- _What you need to do_: Every line below should be repeated exactly.

- _Dataset excerpt_:
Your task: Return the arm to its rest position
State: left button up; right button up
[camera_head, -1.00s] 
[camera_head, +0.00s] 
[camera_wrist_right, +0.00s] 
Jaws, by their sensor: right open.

- _Right answer_:
Your task: Return the arm to its rest position
State: left button up; right button up
[camera_head, -1.00s] 
[camera_head, +0.00s] 
[camera_wrist_right, +0.00s] 
Jaws, by their sensor: right open.

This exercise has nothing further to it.